In one sense, her opposition to the ruling is unsurprising. Sotomayor has repeatedly voiced her concerns about weakening the Fourth Amendment’s protections. But Monday’s dissent is also extraordinary for its breadth and intensity, especially in the last of its four sections.



“Writing only for myself, and drawing on my professional experiences, I would add that unlawful ‘stops’ have severe consequences much greater than the inconvenience suggested by the name,” she wrote. Sotomayor then went on to detail how personally degrading a police search can be, shifting her literary style to address the reader directly. (I’ve removed the citations for ease of reading.)




This Court has allowed an officer to stop you for whatever reason he wants—so long as he can point to a pretextual justification after the fact. That justification must provide specific reasons why the officer suspected you were breaking the law, but it may factor in your ethnicity, where you live, what you were wearing, and how you behaved. The officer does not even need to know which law you might have broken so long as he can later point to any possible infraction—even one that is minor, unrelated, or ambiguous.



The indignity of the stop is not limited to an officer telling you that you look like a criminal. The officer may next ask for your “consent” to inspect your bag or purse without telling you that you can decline. Regardless of your answer, he may order you to stand “helpless, perhaps facing a wall with [your] hands raised.” If the officer thinks you might be dangerous, he may then “frisk” you for weapons. This involves more than just a pat down. As onlookers pass by, the officer may “‘feel with sensitive fingers every portion of [your] body. A thorough search [may] be made of [your] arms and armpits, waistline and back, the groin and area about the testicles, and entire surface of the legs down to the feet.’”
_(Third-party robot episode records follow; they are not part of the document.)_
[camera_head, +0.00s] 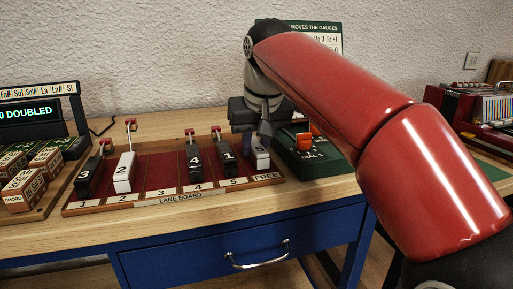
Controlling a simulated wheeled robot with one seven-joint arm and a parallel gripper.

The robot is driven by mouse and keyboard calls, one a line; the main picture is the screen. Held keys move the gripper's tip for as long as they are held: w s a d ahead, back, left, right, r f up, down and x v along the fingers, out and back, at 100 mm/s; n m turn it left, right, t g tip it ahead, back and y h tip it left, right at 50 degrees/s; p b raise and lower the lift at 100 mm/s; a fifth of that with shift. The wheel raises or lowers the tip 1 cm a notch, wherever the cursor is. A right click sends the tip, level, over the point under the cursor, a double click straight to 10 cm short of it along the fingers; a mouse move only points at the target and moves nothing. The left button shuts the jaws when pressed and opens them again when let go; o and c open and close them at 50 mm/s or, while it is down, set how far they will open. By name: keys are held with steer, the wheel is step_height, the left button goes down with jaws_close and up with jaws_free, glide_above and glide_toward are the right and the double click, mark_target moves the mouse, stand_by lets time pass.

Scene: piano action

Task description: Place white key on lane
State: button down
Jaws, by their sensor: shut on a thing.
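The wooden lane board (160,199) lies on the table, with red lanes labelled 1 to 5 and FREE. My gripper (258,140) points down over the board's right end. It is shut on the white key marked 5 (261,158), at the FREE lane; I cannot tell whether the key touches the board. The white key marked 2 (123,172) stands in lane 2. Black key 3 (84,181) is at lane 1, black key 4 (195,163) at lane 4 and black key 1 (228,158) at lane 5. Lane 3 (160,172) is bare.
A green dial box (308,163) with an orange knob stands close right of my gripper. Chord blocks (22,190) and a lit display (26,111) are at left. A green sign (325,36) stands behind my arm. A red instrument (480,115) is at far right.

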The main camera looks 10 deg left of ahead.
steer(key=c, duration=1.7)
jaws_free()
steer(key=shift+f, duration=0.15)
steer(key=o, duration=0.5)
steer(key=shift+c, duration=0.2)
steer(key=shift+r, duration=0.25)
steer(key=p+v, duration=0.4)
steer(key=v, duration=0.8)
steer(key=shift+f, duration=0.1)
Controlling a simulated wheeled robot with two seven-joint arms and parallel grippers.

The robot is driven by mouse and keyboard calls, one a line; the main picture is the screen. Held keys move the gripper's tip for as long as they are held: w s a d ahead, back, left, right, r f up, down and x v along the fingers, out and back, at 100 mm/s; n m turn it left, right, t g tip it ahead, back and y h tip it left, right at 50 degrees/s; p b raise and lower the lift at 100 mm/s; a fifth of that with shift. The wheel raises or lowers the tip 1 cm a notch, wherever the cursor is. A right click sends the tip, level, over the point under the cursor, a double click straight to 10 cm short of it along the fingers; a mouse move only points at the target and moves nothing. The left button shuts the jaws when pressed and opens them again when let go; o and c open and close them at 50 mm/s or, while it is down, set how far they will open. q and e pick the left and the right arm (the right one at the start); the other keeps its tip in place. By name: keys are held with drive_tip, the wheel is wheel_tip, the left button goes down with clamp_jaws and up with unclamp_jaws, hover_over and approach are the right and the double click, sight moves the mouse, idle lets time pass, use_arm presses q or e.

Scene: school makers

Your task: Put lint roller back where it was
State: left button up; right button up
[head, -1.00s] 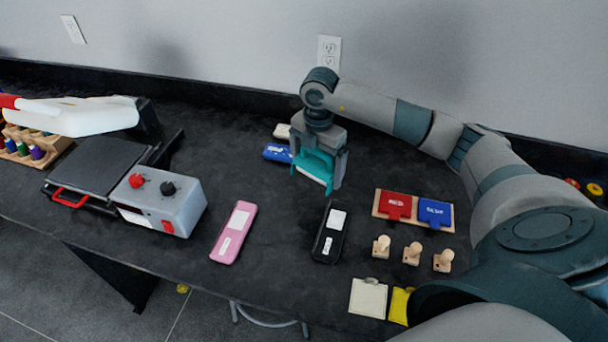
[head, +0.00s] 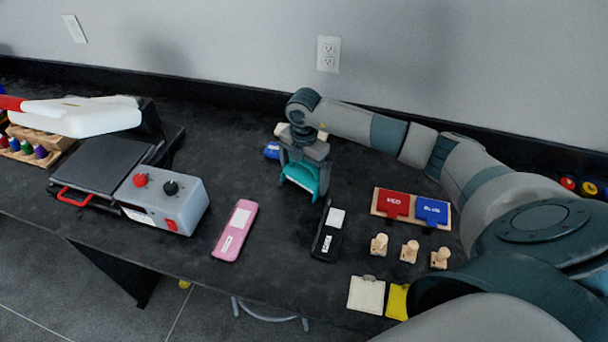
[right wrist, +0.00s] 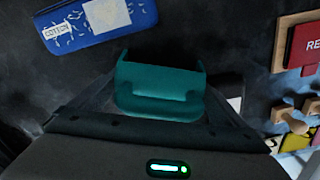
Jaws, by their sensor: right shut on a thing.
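My right gripper (head: 303,183) is shut on a teal object (head: 302,175), which I take to be the lint roller. It hangs below my wrist over the middle of the black table, between the pink case and the blue case. In the right wrist view the teal object (right wrist: 160,88) sits between the fingers; its lower side is hidden. I cannot tell for sure whether it touches the table. My left gripper is not in view.
A blue case (right wrist: 100,20) labelled COTTON lies just behind my gripper. A pink case (head: 235,230) and a black case (head: 328,232) lie in front. Red and blue blocks on a wooden board (head: 377,203) and wooden stamps (head: 409,250) stand right. A heat press (head: 165,203) stands left.

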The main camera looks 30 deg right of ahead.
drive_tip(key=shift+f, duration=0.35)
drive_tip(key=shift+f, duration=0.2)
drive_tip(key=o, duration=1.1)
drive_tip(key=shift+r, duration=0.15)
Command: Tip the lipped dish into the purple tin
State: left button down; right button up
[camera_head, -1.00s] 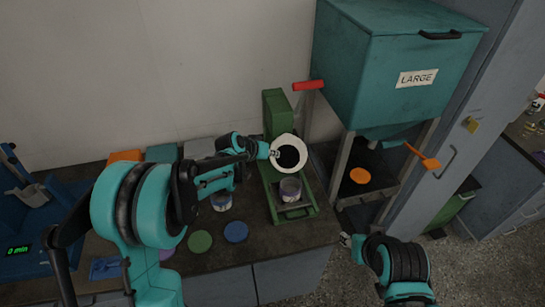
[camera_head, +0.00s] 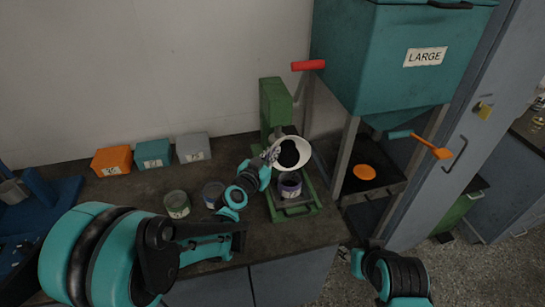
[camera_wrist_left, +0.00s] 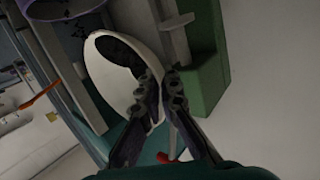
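The lipped dish (camera_head: 305,153) is white, with dark material inside. My left gripper (camera_head: 271,156) is shut on its rim and holds it above the green stand. In the left wrist view the fingers (camera_wrist_left: 163,88) pinch the edge of the dish (camera_wrist_left: 103,82), which looks tilted there, with dark material still in it. The purple tin (camera_head: 290,188) stands upright on the green stand, just below the dish. A purple rim (camera_wrist_left: 62,9) shows at the top of the left wrist view. My right gripper (camera_head: 344,254) is low at the right, too small to read.
Two more tins, one with a green band (camera_head: 177,206) and one greyish (camera_head: 213,194), stand left of the green stand (camera_head: 274,103). Orange, teal and grey boxes (camera_head: 193,149) line the wall. A large teal hopper (camera_head: 395,60) with an orange-tipped lever (camera_head: 432,148) rises at the right.

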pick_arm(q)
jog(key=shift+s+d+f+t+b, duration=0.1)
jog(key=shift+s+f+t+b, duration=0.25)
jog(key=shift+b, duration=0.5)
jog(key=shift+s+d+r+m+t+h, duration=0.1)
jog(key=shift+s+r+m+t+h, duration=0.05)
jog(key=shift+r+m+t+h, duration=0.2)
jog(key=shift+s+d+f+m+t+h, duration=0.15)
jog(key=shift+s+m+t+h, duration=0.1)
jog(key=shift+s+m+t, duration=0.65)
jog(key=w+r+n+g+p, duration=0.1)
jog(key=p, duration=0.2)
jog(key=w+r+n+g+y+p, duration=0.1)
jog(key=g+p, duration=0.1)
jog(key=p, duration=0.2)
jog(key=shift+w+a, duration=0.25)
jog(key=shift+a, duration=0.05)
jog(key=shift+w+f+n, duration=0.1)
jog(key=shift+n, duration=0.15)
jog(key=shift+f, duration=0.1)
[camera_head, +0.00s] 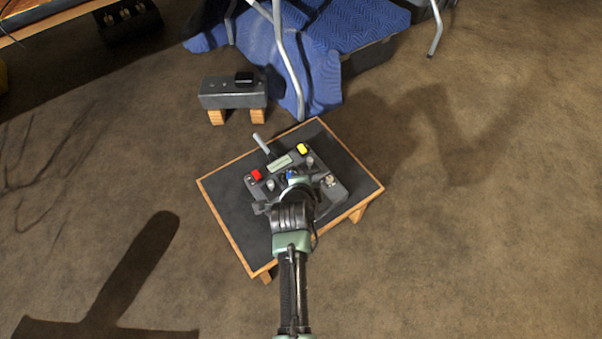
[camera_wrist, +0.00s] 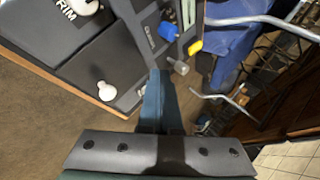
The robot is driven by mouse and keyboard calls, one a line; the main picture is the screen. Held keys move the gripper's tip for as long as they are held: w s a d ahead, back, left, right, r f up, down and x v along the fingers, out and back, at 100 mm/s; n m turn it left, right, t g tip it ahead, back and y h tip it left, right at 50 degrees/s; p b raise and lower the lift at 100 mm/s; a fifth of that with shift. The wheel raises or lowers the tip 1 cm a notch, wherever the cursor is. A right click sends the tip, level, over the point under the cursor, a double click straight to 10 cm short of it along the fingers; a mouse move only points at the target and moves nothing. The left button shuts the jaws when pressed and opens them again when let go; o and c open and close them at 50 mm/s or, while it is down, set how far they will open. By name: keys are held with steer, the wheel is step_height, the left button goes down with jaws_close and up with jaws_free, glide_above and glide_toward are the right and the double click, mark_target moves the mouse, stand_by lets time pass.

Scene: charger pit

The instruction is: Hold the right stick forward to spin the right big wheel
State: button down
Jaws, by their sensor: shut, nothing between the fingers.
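A dark control box (camera_head: 325,192) lies on a small wood-edged table. It carries a red button (camera_head: 256,175), a yellow button (camera_head: 303,148), a blue knob (camera_head: 290,174) and a small display. The right stick (camera_head: 310,161) stands near the yellow button; in the wrist view it shows as a grey knob (camera_wrist: 179,67). The left stick (camera_head: 270,185) is near the red button. My gripper (camera_head: 292,186) is over the box and hides part of it. In the wrist view its fingers (camera_wrist: 158,78) are shut and empty, close beside the right stick; contact is unclear. I cannot identify the right big wheel.
The table (camera_head: 228,220) has a bare dark top left of the box. Behind it stand a grey box (camera_head: 230,100) on wooden blocks, a blue quilted blanket (camera_head: 320,75) and metal legs (camera_head: 289,70). The brown floor (camera_head: 480,220) is clear to the right.

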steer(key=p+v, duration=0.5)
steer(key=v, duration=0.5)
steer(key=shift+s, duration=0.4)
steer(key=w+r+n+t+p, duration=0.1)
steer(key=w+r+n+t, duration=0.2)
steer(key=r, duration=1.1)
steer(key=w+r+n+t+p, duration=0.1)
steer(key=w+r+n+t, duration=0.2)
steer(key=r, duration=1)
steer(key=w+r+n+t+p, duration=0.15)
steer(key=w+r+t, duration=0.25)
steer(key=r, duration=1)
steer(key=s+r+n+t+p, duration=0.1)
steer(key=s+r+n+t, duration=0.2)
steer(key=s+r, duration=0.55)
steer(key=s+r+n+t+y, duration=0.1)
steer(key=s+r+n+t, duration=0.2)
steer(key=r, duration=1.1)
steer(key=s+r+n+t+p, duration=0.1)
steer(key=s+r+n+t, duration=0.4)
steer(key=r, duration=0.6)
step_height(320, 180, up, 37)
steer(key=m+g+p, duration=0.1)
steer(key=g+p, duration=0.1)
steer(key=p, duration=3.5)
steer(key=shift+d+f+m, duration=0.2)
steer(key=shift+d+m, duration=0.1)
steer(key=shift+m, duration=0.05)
“Even if you are innocent, you will now join the 65 million Americans with an arrest record and experience the ‘civil death’ of discrimination by employers, landlords, and whoever else conducts a background check,” she noted, citing academic works by criminal-justice scholars Gabriel Chin and James Jacobs.
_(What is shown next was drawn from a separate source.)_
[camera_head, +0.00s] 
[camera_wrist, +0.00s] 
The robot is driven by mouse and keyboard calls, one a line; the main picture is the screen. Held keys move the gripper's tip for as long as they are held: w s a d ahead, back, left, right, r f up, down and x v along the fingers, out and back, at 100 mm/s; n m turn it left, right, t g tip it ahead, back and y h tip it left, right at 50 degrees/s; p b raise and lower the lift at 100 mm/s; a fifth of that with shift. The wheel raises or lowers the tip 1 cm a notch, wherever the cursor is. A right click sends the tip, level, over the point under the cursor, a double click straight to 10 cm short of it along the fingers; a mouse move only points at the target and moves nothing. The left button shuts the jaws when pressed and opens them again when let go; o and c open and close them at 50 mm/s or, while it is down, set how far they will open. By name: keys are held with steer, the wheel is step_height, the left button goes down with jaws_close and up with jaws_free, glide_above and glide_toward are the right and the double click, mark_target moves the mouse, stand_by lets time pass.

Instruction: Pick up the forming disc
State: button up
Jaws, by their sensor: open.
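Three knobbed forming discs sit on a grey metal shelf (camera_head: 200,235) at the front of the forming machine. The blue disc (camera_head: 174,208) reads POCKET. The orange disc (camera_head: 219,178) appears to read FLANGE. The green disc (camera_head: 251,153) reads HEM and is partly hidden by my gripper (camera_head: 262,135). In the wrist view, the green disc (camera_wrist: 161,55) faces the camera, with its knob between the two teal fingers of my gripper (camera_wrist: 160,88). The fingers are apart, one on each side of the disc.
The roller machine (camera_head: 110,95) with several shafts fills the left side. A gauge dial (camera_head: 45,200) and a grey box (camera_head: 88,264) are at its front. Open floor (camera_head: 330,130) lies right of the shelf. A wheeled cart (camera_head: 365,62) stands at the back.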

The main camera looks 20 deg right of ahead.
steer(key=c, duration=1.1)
Sotomayor then pivoted into the racial dimension of suspicionless stops and unconstitutional searches. Her citations, which I’ve omitted for ease of reading, double as a canon for modern critiques of mass incarceration: the landmark texts of Michelle Alexander and Marie Gottschalk, as well as the writing of W.E.B. Du Bois, James Baldwin, and Ta-Nehisi Coates.



“The white defendant in this case shows that anyone’s dignity can be violated in this manner,” she wrote. “But it is no secret that people of color are disproportionate victims of this type of scrutiny. For generations, black and brown parents have given their children ‘the talk’— instructing them never to run down the street; always keep your hands where they can be seen; do not even think of talking back to a stranger—all out of fear of how an officer with a gun will react to them.”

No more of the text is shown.